– In just a couple of weeks, the annual celebration of excess that’s the Minnesota State Fair will be underway.

But there’s a different kind of fair being held all over Minnesota right now, one that’s smaller, sweeter — and, in its own way, bigger.

While some 2 million Minnesotans attend the State Fair each year, more than 2.6 million flock to 90 county fairs throughout the summer months.

Many of the attractions are the same: food, games, farm animals and carnival rides. But the vibe in the counties is more relaxed, less harried.

At the Meeker County Fair in this town some 65 miles west of the Twin Cities, parking is free. Just pull into the grassy field across the road from the fairgrounds, surrounded by waving rows of ripening cornstalks.

Lions Club volunteers manning the tiny, battered ticket booth sell admission for $5 and remind fairgoers of the $500 prize drawing at 10 p.m. The four-day fair, which ends Sunday, will draw about 15,000 people in a county with a population of 23,000.

In the nearby barns, roosters crow, goats bleat and kids frolic in a giant, shallow bin of corn, looking like a golden wading pool.
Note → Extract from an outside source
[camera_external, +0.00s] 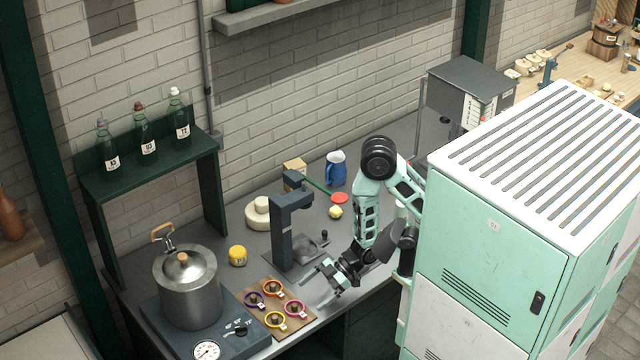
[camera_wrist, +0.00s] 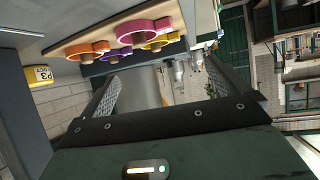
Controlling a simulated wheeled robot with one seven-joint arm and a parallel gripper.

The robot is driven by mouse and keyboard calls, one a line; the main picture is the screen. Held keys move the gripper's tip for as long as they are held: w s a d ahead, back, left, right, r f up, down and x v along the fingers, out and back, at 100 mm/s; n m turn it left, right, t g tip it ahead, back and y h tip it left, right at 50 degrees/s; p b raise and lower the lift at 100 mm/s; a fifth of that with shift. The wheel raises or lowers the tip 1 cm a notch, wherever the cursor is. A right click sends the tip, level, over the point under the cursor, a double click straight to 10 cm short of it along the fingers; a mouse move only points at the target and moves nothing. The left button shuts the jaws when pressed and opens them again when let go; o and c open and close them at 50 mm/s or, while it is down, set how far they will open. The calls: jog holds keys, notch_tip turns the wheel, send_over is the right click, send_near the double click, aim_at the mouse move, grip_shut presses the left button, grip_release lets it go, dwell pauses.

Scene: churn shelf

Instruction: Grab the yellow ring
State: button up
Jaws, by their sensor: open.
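The yellow ring (camera_external: 275,320) is at the front corner of a brown board (camera_external: 291,324) on the dark worktop, and it also shows in the wrist view (camera_wrist: 163,42). An orange ring (camera_external: 273,286), a purple ring (camera_external: 253,299) and a pink ring (camera_external: 296,308) share the board. In the wrist view the rings appear along the upper edge, beyond the fingertips. My gripper (camera_external: 331,280) is open and empty, to the right of the board in the external view and apart from the rings. The pink ring (camera_wrist: 150,27) is between it and the yellow one.
A dark press-like stand (camera_external: 285,220) rises behind the board. A steel pot (camera_external: 188,285) stands on a dark unit with a gauge (camera_external: 207,350) at left. A yellow jar (camera_external: 237,256) stands behind the board. A mint cabinet (camera_external: 490,240) is close at right.

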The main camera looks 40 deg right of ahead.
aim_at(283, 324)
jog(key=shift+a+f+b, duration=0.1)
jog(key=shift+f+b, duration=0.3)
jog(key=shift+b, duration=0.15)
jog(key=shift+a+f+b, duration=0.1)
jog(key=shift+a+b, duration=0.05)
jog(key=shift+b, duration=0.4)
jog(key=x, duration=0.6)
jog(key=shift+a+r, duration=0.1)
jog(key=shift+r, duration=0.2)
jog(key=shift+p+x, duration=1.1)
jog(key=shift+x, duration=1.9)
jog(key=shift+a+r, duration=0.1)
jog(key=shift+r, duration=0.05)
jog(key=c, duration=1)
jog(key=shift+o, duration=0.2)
Unlike the State Fair, where the massive sea of humanity can feel oppressive, the county fair offers time and space to see and be seen.

“It’s kind of like a reunion,” said Lisa Holmquist of Grove City. “It’s just fun to see everyone and reconnect.”

“Mom, she’s pooping!” cried 12-year-old Sloan Stahnke, holding the halter on Bonie, her Hereford Angus cow, outside the livestock show ring. It’s Sloan’s fourth year in the 4-H show, and her careful grooming of Bonie is about to be upset by the forces of nature.

Deb Stahnke leaps into action, grabbing a rake and cleaning up the steaming mess.

“Sorry, I have to be a 4-H mom,” she said with a grin.

All day long, 4-Hers in dress shirts, jeans and boots troop in and out of the barns, carrying or leading or shoving their chickens, goats, cows and horses, as parents perch on the bleachers to watch the judging.

The animals are the foundation of the county fairs, said Ray Erspamer, president of the Minnesota Federation of County Fairs.

“We’re agricultural societies — that’s how we’re formed,” he said, noting that some county fairs predate Minnesota’s statehood. “That’s the basis of the fair. That’s what it was started for and that’s what it’s about.”

Little-known fact, according to Erspamer: Under Minnesota law, county fair associations have the right to levy taxes.

“There is no fair in Minnesota that levies taxes, but [the law] is still there,” he said.

In the poultry barn, judge Mike Linn moves briskly down the line of caged brown chickens, lifting each bird for a quick examination — checking for split wings and broken toenails — before naming the winners and handing out ribbons. The grand champion is 19-year-old Gregory Gathje of Eden Valley — a multitalented fellow who also won ribbons for growing carrots and beets.

“It feels pretty good,” he said afterward, the ribbon dangling from the back pocket of his jeans. “Makes me smile at the end of the day.”

Winning third place for her chicken was 10-year-old Lailauni Peterson of Paynesville, who was in her first 4-H competition.

“I’m good and excited!” she said with a big smile. But her day was far from over. Later that evening, she was working at the 4-H food stand, running dinner orders from the kitchen to the front counter.

Dane Lewis of Litchfield served ice cream cones ($2) and milkshakes ($3) at the Meeker County Dairy Association booth just outside the barn, where the kids show up after their competition to either celebrate or drown their sorrows.

“You can tell right away who won and lost,” he said. “I know most of ’em, so you can see it.”

‘The local thing to do’

At 6 p.m., the carnival opens and quickly fills with parents, kids and teens.

Older kids scream on the Rock-O-Plane while youngsters try their luck at Let’s Go Fishing: “A Prize Every Time.”

Steve Gretsch, owner of KLFD-AM, is broadcasting from a covered porch in the middle of the food vendors.

“It’s the local thing to do, and when you’re a local station, you have to do the local stuff,” he said. Gretsch chats with fairgoers, occasionally snagging one for an interview, and brings his sponsors in to talk about their businesses on the air.

He’s even sold the naming rights to his booth, noting with a chuckle that he’s broadcasting from “the Center Bank Studio in the Grandview Building.”

At the grandstand, the ATV Big Air Tour from Wabasso, Minn., is underway, with thrill riders performing stunts as they shoot their four-wheelers and dirt bikes off a jump that catapults them 40 feet high.

The grandstand is full, with 700 or 800 people cheering as heavy-metal rock blares.

Arnie Gruenes, a fair board member from Eden Valley, is happy with the fair’s first day.

“It’s a good environment,” he said, stamping the hands of spectators entering the grandstand, “with good entertainment, things for the kids to do, to support programs and make friends.”